## THE EXERCISE
Exactly as given, write out the lines from the one containing "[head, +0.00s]" through the end of the listing, with both ends included and nothing else.

## MATERIAL PROVIDED
────────────────
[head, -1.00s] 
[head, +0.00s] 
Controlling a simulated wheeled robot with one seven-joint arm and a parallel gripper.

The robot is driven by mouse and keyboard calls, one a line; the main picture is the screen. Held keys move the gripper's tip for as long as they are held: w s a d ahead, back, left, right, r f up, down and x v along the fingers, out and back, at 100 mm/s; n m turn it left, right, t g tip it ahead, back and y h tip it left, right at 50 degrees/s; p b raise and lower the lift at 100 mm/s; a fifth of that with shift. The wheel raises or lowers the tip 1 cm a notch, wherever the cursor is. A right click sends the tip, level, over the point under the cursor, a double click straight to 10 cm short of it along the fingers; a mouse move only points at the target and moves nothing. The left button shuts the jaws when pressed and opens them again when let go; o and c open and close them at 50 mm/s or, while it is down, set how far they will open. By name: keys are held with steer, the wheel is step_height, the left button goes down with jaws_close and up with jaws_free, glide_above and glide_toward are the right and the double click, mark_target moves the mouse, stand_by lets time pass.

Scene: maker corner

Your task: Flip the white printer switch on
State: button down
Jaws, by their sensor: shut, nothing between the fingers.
────────────────
## RESULT OF THIS EXERCISE
[head, +0.00s] 
Controlling a simulated wheeled robot with one seven-joint arm and a parallel gripper.

The robot is driven by mouse and keyboard calls, one a line; the main picture is the screen. Held keys move the gripper's tip for as long as they are held: w s a d ahead, back, left, right, r f up, down and x v along the fingers, out and back, at 100 mm/s; n m turn it left, right, t g tip it ahead, back and y h tip it left, right at 50 degrees/s; p b raise and lower the lift at 100 mm/s; a fifth of that with shift. The wheel raises or lowers the tip 1 cm a notch, wherever the cursor is. A right click sends the tip, level, over the point under the cursor, a double click straight to 10 cm short of it along the fingers; a mouse move only points at the target and moves nothing. The left button shuts the jaws when pressed and opens them again when let go; o and c open and close them at 50 mm/s or, while it is down, set how far they will open. By name: keys are held with steer, the wheel is step_height, the left button goes down with jaws_close and up with jaws_free, glide_above and glide_toward are the right and the double click, mark_target moves the mouse, stand_by lets time pass.

Scene: maker corner

Your task: Flip the white printer switch on
State: button down
Jaws, by their sensor: shut, nothing between the fingers.

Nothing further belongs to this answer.